03/17/2006 12:00AM

Lewis Michael moves to dirt for Illinois Derby


STICKNEY, Ill. - Call Lewis Michael a poor man's Barbaro.

Barbaro, hailed last year as an especially brilliant young grass horse, made the jump to dirt this winter at Gulfstream, winning the Holy Bull Stakes in his main-track debut and in so doing marking himself as one of the top contenders for the Florida Derby. Lewis Michael will make the same surface switch April 8 in the $500,000 Illinois Derby, his connections said Friday.

And while Lewis Michael hasn't nearly the name recognition of Barbaro, he easily won a turf stakes race last fall at Churchill Downs, and has evinced talent since his career debut last summer at Arlington Park.

Lewis Michael, owned by Frank Calabrese and trained by Wayne Catalano, hasn't yet come north, and worked a bullet five furlongs Friday morning at the Palm Meadows training center, where assistant trainer Lars Becdelamotte is overseeing the Catalano-Calabrese horses not yet stabled at Hawthorne.

"He worked good, beat a horse that can run a little bit," said Catalano. "We'll bring him home and run in the Illinois Derby."

Strong works from Lewis Michael have been par for the recent course, Catalano said. From the beginning, the thought in the Catalano camp had been that Lewis Michael would be a late-developer. And while he won twice at 2, and was third to Barbaro in the Tropical Park Derby in December, he was doing that on talent alone.

"Now, the light's gone on for him," Catalano said. "Now he's finishing in his works, he's not lollygagging. He's been a horse that's not really known what to do. It's that time of year."

Catalano said Lewis Michael would ship to Hawthorne sometime next week, and have one work over the track before the Illinois Derby.

Cause to Believe, the leading northern California 3-year-old, leads the early list of Illinois Derby candidates. Trainer Chris Block said Friday that the Illinois-bred Creative Force, second in an allowance prep for the local derby last Tuesday also was being considered.

"I'm thinking about it for lack of a better idea," Block said. "I really don't have any opportunities for him other than Keeneland on the turf, and I think he might be fooling me a little bit on his turf ability."

Creative Force, who won the Jim Edgar Futurity here last December, isn't yet nominated to the Illinois Derby, but horses still can be made eligible to the race by March 25 for a payment of $500.

Beware of Gringa Hug

More positive news on the local field-size front, with a good number of horses entered for the second straight racing day: Sunday's nine-race card, which filled quickly on Friday, drew a total of 78 entries.

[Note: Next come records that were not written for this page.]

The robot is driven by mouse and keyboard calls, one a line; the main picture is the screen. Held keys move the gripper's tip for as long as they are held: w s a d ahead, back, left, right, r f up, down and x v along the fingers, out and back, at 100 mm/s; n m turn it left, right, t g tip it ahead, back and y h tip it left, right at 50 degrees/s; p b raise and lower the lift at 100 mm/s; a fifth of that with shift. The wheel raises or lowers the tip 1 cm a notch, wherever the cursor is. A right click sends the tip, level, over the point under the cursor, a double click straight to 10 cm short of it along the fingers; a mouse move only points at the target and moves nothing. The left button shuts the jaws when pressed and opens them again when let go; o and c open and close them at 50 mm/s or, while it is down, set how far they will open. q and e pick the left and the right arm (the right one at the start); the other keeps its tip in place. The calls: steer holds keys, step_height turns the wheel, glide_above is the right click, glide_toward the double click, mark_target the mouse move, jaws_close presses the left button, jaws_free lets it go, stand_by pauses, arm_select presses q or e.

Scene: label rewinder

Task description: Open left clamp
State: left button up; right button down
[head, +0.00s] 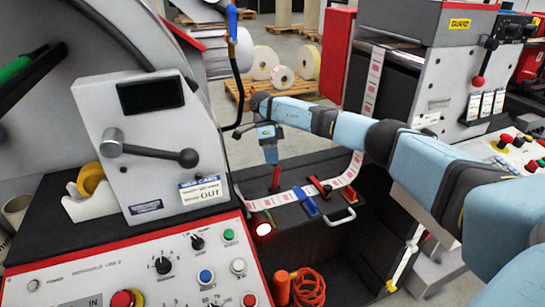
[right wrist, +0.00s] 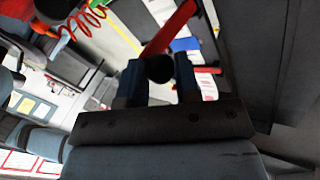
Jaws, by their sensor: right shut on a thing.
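The left clamp has a red lever (head: 276,178) that stands nearly upright beside the label strip (head: 284,198). My right gripper (head: 270,158) reaches down over it from the right and is shut on the lever's top end. In the right wrist view, the red lever (right wrist: 168,32) runs up from a dark round knob (right wrist: 159,68) held between the two fingertips. The clamp's base is partly hidden. A second clamp with a red lever (head: 319,186) lies low on the strip, to the right of a blue block (head: 305,201). My left gripper is not in view.
The control panel (head: 130,262) with knobs and buttons fills the lower left. A grey housing with a black crank lever (head: 150,152) stands left of the clamps. A coiled orange hose (head: 308,288) hangs below the splice table. A blue-handled tool (head: 232,20) hangs above.

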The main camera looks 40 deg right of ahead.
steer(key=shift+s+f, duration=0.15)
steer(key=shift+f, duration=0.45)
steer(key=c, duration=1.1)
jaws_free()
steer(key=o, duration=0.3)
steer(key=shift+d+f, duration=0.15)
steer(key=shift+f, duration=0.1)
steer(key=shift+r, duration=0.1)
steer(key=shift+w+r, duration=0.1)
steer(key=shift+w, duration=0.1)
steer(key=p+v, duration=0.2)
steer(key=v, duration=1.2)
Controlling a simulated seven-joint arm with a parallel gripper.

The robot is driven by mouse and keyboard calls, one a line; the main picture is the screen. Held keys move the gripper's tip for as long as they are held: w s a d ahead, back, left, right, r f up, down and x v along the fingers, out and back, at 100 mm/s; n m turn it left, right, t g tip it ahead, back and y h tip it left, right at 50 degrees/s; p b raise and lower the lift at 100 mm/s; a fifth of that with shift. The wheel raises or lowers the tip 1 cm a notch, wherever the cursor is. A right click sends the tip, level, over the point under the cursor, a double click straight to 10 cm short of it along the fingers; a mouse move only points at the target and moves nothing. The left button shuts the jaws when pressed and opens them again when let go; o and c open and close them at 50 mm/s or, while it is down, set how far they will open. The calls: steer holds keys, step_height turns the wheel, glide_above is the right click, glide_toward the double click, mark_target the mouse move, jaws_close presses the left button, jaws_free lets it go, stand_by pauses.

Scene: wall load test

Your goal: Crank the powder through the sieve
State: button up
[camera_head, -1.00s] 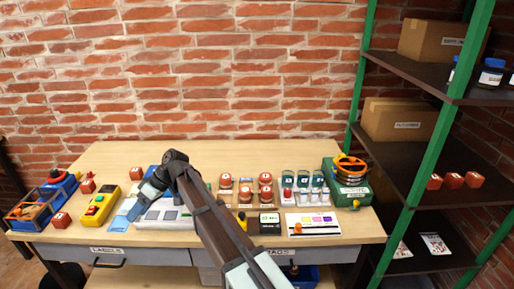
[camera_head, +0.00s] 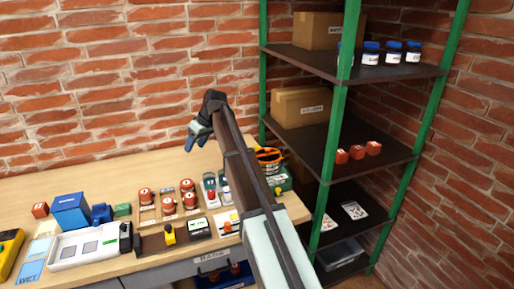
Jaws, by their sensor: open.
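The sieve unit (camera_head: 269,155), an orange and black round top on a green base (camera_head: 285,181), stands at the right end of the bench. My forearm hides part of it, and I cannot make out its crank or any powder. My gripper (camera_head: 196,144) is open and empty, raised over the back of the bench, to the left of the sieve unit in the picture.
The wooden bench (camera_head: 100,176) holds a tray of red-topped jars (camera_head: 168,205), a white device (camera_head: 85,245) and a blue box (camera_head: 70,210). A green-framed shelf (camera_head: 335,140) with boxes and blue-lidded jars (camera_head: 393,50) stands right. The bench's back left is clear.

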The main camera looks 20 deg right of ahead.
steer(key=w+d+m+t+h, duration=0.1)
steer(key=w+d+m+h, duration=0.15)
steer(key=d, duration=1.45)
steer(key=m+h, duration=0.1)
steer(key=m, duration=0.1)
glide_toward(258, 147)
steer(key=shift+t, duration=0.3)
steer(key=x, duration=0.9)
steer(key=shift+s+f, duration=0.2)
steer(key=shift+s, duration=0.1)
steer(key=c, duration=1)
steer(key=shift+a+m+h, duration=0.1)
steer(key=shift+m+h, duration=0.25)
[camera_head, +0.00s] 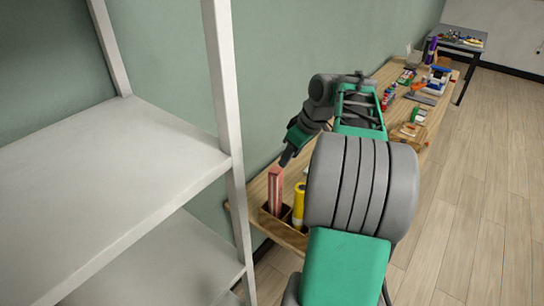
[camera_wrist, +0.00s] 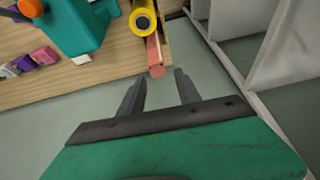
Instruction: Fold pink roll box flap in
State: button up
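A tall pink box (camera_head: 275,190) stands upright in a dark compartment of a wooden holder (camera_head: 290,238) at the near end of the long wooden table. In the wrist view the pink box (camera_wrist: 155,55) lies just beyond my fingertips, beside a yellow roll (camera_wrist: 143,20). My gripper (camera_head: 285,161) is just above and to the right of the box top in the head view. In the wrist view my gripper (camera_wrist: 156,78) has its two dark fingers apart with nothing between them. I cannot make out the flap clearly in either view.
The yellow roll (camera_head: 298,203) stands right of the pink box. A white shelf unit (camera_head: 120,170) stands close on the left. The green wall (camera_head: 270,70) runs behind the table. Several tools and small items (camera_head: 420,90) crowd the table's far part. The floor (camera_head: 480,200) is clear on the right.

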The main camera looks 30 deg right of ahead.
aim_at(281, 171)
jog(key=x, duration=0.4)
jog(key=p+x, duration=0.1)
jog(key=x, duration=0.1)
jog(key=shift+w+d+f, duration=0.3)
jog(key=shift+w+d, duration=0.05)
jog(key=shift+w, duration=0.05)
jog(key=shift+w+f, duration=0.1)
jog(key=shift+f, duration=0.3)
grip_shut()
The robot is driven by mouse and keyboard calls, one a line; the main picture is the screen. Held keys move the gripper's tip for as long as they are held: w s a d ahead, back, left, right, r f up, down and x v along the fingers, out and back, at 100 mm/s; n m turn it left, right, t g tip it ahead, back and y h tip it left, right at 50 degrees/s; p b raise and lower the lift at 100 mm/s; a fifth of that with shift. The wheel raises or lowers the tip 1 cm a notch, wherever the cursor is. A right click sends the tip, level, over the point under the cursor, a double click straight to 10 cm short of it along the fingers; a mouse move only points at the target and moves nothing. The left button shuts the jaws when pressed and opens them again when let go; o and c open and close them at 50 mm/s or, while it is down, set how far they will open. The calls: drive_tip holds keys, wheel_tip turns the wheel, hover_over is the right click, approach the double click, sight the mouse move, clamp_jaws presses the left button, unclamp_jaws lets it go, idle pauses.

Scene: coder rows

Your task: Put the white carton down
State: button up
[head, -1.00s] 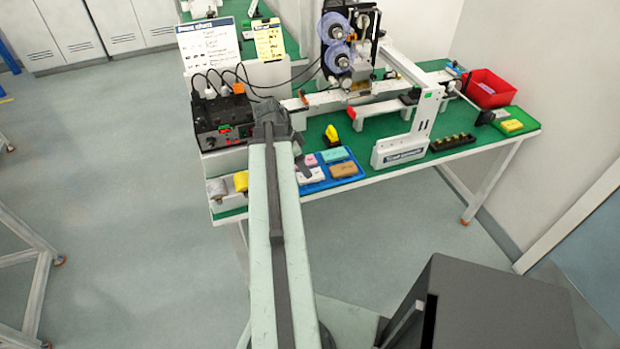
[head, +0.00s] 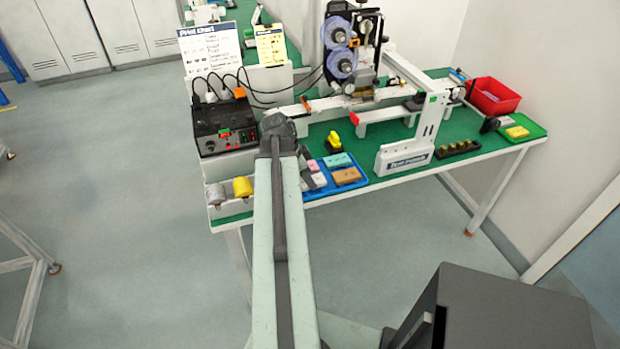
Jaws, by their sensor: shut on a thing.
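A white carton (head: 319,180) shows at the left of a blue tray (head: 364,182), low beside my gripper (head: 307,178). My gripper points down past the end of my arm, and the arm hides part of it. It is shut on the white carton, though the contact is too small to see clearly. I cannot tell whether the carton touches the tray floor. A pink carton (head: 312,165), a teal carton (head: 338,160) and a brown carton (head: 347,176) lie close by in the tray.
A black control box (head: 225,125) with cables stands left of my arm. A yellow object (head: 334,142) stands behind the tray. A white machine frame (head: 405,155) stands to its right. Yellow (head: 242,187) and grey items sit at the front left. Green bench top (head: 375,178) shows right of the tray.

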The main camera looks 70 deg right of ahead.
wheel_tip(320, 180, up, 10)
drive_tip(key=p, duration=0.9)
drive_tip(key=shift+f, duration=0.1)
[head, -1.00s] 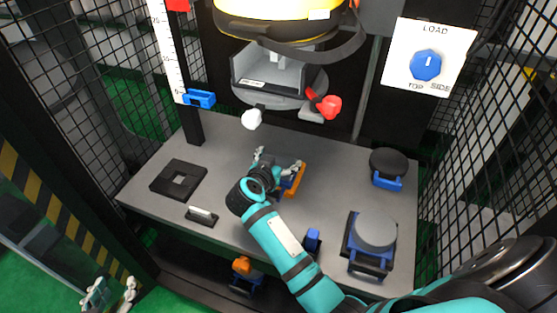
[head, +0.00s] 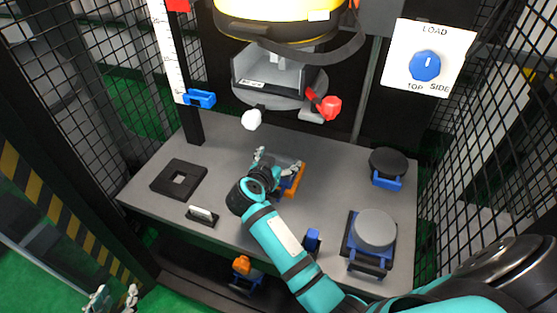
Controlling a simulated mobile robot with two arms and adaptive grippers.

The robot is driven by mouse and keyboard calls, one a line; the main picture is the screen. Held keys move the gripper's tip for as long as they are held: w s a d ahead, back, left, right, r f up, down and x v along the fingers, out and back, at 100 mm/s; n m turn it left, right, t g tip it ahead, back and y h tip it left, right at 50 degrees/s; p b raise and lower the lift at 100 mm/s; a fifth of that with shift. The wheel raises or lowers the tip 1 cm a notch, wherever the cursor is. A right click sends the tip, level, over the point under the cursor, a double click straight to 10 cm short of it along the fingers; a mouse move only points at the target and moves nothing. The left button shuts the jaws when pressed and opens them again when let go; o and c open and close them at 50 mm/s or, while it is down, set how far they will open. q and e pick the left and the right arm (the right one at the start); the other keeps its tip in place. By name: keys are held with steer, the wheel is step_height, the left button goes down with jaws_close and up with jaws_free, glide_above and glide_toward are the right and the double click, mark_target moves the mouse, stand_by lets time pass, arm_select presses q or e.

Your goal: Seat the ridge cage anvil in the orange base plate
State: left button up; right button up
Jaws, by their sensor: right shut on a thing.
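My right gripper (head: 279,160) is low over the middle of the grey table, its fingers apart around a small bluish-grey thing (head: 284,168), which seems to be the ridge cage anvil. The gripper and wrist hide most of it. The orange base plate (head: 298,180) shows only as an orange strip beside the right finger. I cannot tell whether the held thing is touching the plate or above it. My left gripper (head: 116,297) is at the bottom left edge, partly cut off, with its fingers apart and nothing seen between them.
A black square plate with a hole (head: 164,188) and a small dark block (head: 202,217) lie on the left. A grey round block (head: 375,228) and a black disc (head: 388,161) stand right. The yellow drop weight (head: 275,25) hangs above. Mesh walls flank the table (head: 330,160).

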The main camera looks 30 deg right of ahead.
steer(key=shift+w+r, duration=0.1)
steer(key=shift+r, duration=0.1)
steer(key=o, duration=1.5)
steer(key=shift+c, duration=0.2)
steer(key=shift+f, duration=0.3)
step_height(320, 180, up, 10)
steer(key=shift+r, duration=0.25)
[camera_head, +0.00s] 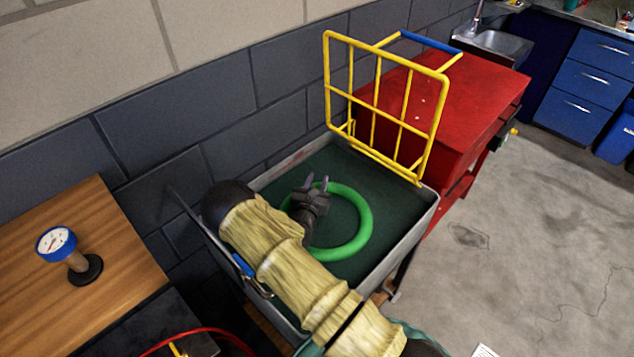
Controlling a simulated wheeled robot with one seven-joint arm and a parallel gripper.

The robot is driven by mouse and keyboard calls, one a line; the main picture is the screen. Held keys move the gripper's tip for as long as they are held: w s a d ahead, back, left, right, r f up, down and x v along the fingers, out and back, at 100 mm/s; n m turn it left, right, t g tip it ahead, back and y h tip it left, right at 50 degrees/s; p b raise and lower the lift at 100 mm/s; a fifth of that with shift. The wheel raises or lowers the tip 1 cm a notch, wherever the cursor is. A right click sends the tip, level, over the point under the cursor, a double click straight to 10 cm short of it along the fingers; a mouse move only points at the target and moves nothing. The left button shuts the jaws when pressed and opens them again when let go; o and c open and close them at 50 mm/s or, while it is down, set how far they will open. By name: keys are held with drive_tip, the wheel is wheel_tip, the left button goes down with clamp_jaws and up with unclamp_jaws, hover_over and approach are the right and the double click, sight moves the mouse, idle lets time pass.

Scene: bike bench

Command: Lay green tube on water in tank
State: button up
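The green tube (366,222) is a ring lying flat, as far as I can see, at the surface of the dark green water (340,165) in the grey tank (425,215). My gripper (316,182) is over the far left part of the ring, inside the tank's outline. Its two fingers show a gap between them, and it looks open. My arm, in a tan sleeve, crosses the tank's near side and hides the ring's left part. I cannot tell whether the fingers touch the tube.
A yellow wire rack (405,95) with a blue bar stands up at the tank's far right edge. A red cabinet (470,105) stands behind it. A wooden bench (110,230) with a blue gauge (57,243) is at left. A brick wall runs behind.

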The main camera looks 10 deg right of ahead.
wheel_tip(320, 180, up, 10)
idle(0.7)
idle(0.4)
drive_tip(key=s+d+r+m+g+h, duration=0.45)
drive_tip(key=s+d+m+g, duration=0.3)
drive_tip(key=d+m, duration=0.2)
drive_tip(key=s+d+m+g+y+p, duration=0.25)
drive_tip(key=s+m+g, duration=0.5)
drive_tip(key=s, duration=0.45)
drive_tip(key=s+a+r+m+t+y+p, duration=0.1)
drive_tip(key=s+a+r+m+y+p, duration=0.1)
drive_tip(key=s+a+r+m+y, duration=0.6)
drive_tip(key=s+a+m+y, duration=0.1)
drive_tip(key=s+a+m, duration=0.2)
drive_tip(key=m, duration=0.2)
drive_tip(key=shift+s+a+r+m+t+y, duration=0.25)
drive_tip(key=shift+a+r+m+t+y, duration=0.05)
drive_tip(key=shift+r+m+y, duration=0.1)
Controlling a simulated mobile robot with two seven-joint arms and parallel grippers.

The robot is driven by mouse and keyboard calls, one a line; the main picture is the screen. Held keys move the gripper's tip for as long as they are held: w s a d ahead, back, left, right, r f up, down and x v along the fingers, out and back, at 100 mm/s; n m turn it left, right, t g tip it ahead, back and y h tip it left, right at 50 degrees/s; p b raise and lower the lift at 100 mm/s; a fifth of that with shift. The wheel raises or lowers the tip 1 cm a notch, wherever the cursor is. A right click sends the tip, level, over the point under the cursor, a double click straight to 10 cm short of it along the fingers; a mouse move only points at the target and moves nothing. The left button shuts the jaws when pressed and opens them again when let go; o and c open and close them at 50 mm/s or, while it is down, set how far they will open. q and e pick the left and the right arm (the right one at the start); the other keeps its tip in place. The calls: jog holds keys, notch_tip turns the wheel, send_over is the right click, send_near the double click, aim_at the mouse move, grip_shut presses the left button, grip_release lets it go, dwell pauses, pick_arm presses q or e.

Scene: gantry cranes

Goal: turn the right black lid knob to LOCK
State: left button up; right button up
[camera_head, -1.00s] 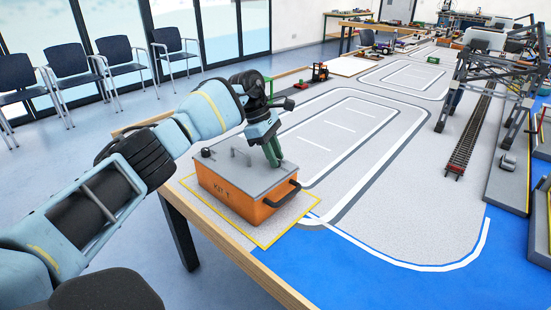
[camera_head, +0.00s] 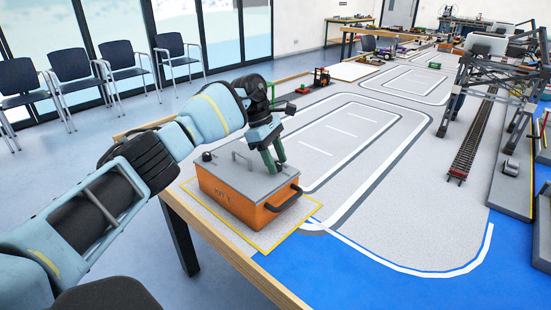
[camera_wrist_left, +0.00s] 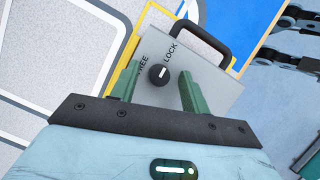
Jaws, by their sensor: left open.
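The orange box (camera_head: 233,207) with a grey lid (camera_head: 232,175) stands on the table. The right black lid knob (camera_wrist_left: 159,74) shows in the left wrist view, with FREE and LOCK printed beside it. Its white mark points up the picture, roughly towards LOCK; the exact angle is hard to tell. In the head view the fingers hide this knob. My left gripper (camera_head: 273,162) is over the lid's right end. It is open, its green fingers on either side of the knob with gaps between. The other black knob (camera_head: 207,156) is at the lid's left end.
A yellow outline (camera_head: 262,247) surrounds the box. The gantry crane (camera_head: 495,80) and track (camera_head: 468,145) are farther right. The blue area (camera_head: 360,270) is clear.

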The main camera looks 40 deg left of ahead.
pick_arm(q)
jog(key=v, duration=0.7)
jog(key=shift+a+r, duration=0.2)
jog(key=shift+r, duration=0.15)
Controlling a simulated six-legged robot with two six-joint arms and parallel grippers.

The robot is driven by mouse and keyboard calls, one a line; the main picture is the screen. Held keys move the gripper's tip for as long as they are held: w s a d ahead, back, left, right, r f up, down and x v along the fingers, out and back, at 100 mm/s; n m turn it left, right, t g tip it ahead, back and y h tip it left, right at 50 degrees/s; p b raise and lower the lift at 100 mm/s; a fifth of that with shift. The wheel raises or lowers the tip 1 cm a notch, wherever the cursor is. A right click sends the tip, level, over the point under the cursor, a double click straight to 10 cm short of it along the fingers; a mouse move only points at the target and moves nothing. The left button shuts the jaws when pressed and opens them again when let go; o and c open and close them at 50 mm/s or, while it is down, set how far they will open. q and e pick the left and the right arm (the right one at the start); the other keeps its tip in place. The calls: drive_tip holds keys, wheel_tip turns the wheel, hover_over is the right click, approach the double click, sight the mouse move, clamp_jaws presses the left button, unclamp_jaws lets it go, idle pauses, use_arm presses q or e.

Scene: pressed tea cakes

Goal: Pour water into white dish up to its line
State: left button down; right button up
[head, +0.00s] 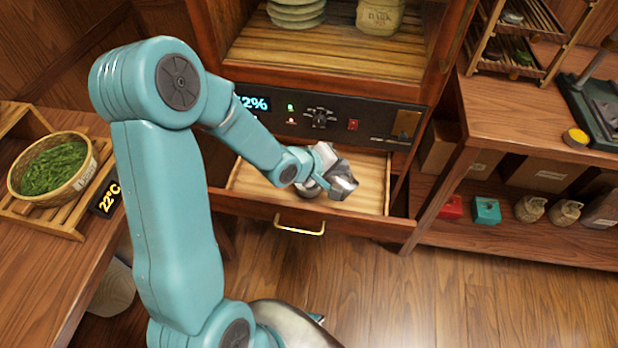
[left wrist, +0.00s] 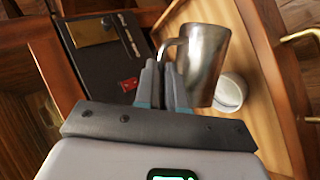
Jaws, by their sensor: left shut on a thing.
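My left gripper (head: 326,160) is over the open drawer (head: 365,203) and shut on the handle of a shiny metal jug (head: 341,180). In the left wrist view, the fingers (left wrist: 168,80) close on the handle, at the left side of the jug (left wrist: 207,62). The jug looks tilted in the head view; its inside is hidden. The white dish (left wrist: 230,92) is in the drawer, beside and below the jug, and partly covered by it. In the head view the dish (head: 308,189) is mostly hidden. Its line and any water cannot be made out. My right gripper is not in view.
The cabinet's dark control panel (head: 335,122) stands just behind the drawer. The drawer's brass handle (head: 300,228) faces front. Open floor (head: 480,295) lies at front right.

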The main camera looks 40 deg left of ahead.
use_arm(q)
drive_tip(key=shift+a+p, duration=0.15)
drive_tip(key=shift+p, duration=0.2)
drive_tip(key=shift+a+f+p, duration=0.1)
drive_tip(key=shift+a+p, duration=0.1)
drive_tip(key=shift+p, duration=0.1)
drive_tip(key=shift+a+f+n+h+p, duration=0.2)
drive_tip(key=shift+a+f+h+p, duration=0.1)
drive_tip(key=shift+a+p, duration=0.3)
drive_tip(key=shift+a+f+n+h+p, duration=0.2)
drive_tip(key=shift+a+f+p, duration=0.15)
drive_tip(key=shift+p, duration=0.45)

There's no real feature on the card, but the eighth race is for female entry-level allowance horses at six furlongs. Asyouwish looks like the horse to beat, but take a look at Gringa Hug, who has run well in three consecutive starts, and as a one-run closer had no chance to win her 2006 debut when racing on an inside-speed biased track here.

* First post on Fridays will move to 3 p.m. Central beginning March 31, the National Jockey Club announced Friday. The first late post falls before Daylight Savings Time, so the last several races will be run under lights. There will be five twilight starting times before the meet's end in early May.